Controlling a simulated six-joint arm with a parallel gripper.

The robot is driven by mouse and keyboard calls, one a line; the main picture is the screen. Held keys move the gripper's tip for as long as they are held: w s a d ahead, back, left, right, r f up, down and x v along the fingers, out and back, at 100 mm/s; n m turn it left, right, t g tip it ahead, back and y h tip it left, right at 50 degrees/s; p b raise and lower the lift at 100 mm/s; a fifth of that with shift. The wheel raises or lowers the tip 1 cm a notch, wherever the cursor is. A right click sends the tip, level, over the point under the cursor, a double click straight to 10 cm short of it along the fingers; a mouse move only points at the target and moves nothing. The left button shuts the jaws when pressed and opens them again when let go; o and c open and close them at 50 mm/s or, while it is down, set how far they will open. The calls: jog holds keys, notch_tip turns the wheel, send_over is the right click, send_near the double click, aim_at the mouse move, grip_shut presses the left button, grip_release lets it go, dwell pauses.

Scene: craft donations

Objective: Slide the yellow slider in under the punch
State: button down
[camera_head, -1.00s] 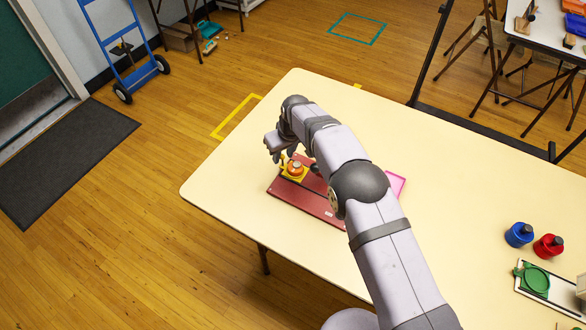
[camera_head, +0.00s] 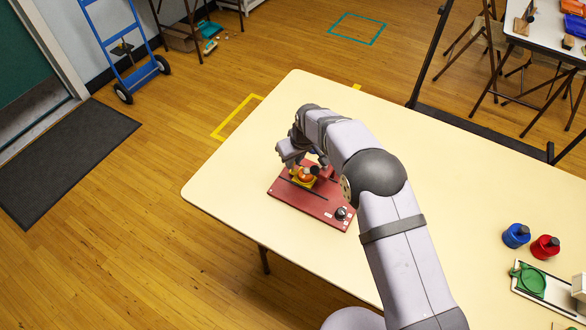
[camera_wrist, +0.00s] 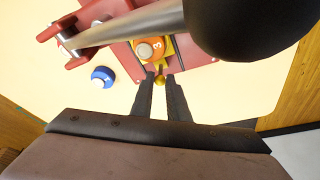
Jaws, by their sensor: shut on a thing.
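The yellow slider (camera_head: 299,184) sits on the red board (camera_head: 310,210) and carries an orange disc (camera_head: 306,174) with a pale centre. The punch has a red frame (camera_wrist: 55,27), a metal lever (camera_wrist: 130,25) and a big black knob (camera_wrist: 250,22). The lever hides part of the board. My gripper (camera_wrist: 160,78) is shut on the slider's small yellow knob. The fingers show poorly in the head view. I cannot tell whether the disc is under the punch.
A dark-topped knob (camera_head: 341,213) sits at the board's near right.

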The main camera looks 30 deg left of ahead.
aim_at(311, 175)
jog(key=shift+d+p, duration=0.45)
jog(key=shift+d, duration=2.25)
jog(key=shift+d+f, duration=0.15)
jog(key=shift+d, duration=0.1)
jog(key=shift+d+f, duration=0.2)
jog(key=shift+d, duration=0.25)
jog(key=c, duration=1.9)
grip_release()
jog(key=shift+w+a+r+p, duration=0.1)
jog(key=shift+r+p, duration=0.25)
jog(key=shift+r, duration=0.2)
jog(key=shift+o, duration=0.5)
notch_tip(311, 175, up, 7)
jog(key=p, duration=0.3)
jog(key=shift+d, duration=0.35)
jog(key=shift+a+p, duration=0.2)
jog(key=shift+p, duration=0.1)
* * * * * * *
-- Exercise description --
Copy out all of the material exactly as written, without its pictures.

-- Output --
Controlling a simulated six-joint arm with a parallel gripper.

The robot is driven by mouse and keyboard calls, one a line; the main picture is the screen. Held keys move the gripper's tip for as long as they are held: w s a d ahead, back, left, right, r f up, down and x v along the fingers, out and back, at 100 mm/s; n m turn it left, right, t g tip it ahead, back and y h tip it left, right at 50 degrees/s; p b raise and lower the lift at 100 mm/s; a fifth of that with shift. The wheel raises or lowers the tip 1 cm a notch, wherever the cursor is. A right click sends the tip, level, over the point under the cursor, a double click straight to 10 cm short of it along the fingers; a mouse move only points at the target and moves nothing. The left button shuts the jaws when pressed and opens them again when let go; o and c open and close them at 50 mm/s or, while it is down, set how far they will open. The calls: jog holds keys, notch_tip turns the wheel, send_over is the right click, send_near the double click, aim_at the mouse move, grip_shut presses the left button, grip_release lets it go, dwell pauses.

Scene: craft donations

Objective: Slide the yellow slider in under the punch
State: button down
[camera_head, -1.00s] 
[camera_head, +0.00s] 
[camera_wrist, +0.00s] 
Jaws, by their sensor: shut on a thing.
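The yellow slider (camera_head: 299,184) sits on the red board (camera_head: 310,210) and carries an orange disc (camera_head: 306,174) with a pale centre. The punch has a red frame (camera_wrist: 55,27), a metal lever (camera_wrist: 130,25) and a big black knob (camera_wrist: 250,22). The lever hides part of the board. My gripper (camera_wrist: 160,78) is shut on the slider's small yellow knob. The fingers show poorly in the head view. I cannot tell whether the disc is under the punch.
A dark-topped knob (camera_head: 341,213) sits at the board's near right.

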The main camera looks 30 deg left of ahead.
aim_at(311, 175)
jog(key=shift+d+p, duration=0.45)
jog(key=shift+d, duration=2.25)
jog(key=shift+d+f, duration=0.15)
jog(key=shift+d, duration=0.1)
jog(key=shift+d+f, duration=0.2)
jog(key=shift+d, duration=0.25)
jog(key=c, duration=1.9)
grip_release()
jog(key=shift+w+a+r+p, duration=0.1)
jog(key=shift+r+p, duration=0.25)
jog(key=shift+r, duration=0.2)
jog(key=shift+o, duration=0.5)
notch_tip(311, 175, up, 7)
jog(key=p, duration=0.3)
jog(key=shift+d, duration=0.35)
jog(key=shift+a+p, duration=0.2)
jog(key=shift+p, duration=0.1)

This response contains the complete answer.